Auf die gemeinsamen Grundlagen verständigt
Interview : Niklaus Rüegg
Herr Lingenberg, wann erfolgte der Startschuss zu Ihrer Arbeit?
Ende 2012 mit dem Mandat, diesen harmonisierten Lehrplan zu erstellen. Wir wurden vom Rat der drei beteiligten Musikschulen als Redaktionsteam eingesetzt. Als kleine Rand-Anekdote ist zu erwähnen, dass die deutschsprachige amo einen Romand und das französischsprachige Konservatorium einen Deutschen als Vertreter in der Gruppe eingesetzt haben.
Seit wann gilt der «Harmonisierte Rahmenlehrplan der vom Staat Wallis anerkannten Musikschulen»?

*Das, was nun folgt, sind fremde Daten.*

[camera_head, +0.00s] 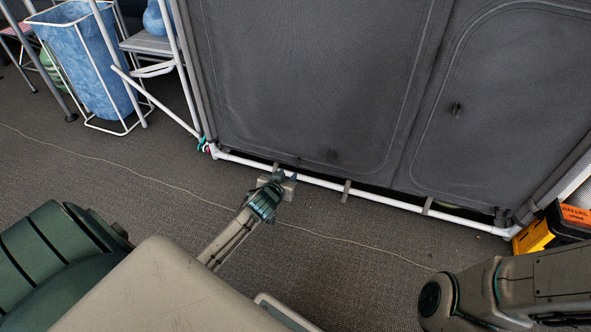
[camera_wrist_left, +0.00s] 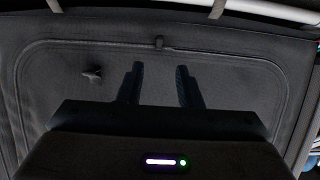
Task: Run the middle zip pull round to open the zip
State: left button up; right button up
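The middle door is a dark grey fabric panel (camera_head: 310,70) with a zip line round its edge. In the left wrist view the same panel (camera_wrist_left: 225,70) shows upside down, with a small zip pull (camera_wrist_left: 159,43) on the bottom run of the zip line. My left gripper (camera_head: 284,181) is low in front of the panel by the bottom rail. Its two fingers (camera_wrist_left: 161,82) are apart and empty, pointing toward the pull. The right gripper is not in view.
A white pipe rail (camera_head: 375,199) runs along the panel's foot. A second panel (camera_head: 520,90) with its own dark knob (camera_head: 456,109) is at right. A yellow box (camera_head: 533,237) stands at the right corner, a blue basket (camera_head: 92,70) at left. A thin cord (camera_head: 130,172) crosses the carpet.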

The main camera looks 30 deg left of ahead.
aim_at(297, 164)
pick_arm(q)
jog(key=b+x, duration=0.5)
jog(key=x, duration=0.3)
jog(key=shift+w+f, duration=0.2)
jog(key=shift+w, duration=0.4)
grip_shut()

Der Plan ist am 1.3.2014 von den drei Schulen ratifiziert worden. Nun ist es an den drei Schulen, für die schrittweise Einführung der Pläne im praktischen Schulbetrieb zu sorgen. Es geht hier vor allem auch um die Erstellung der spezifischen Rahmenlehrpläne für die speziellen Instrumente. Sie werden von den Plänen der sogenannten Stamminstrumente des HRLP abgeleitet.
Welches waren die Beweggründe, sich an die Realisierung dieses Werks zu machen?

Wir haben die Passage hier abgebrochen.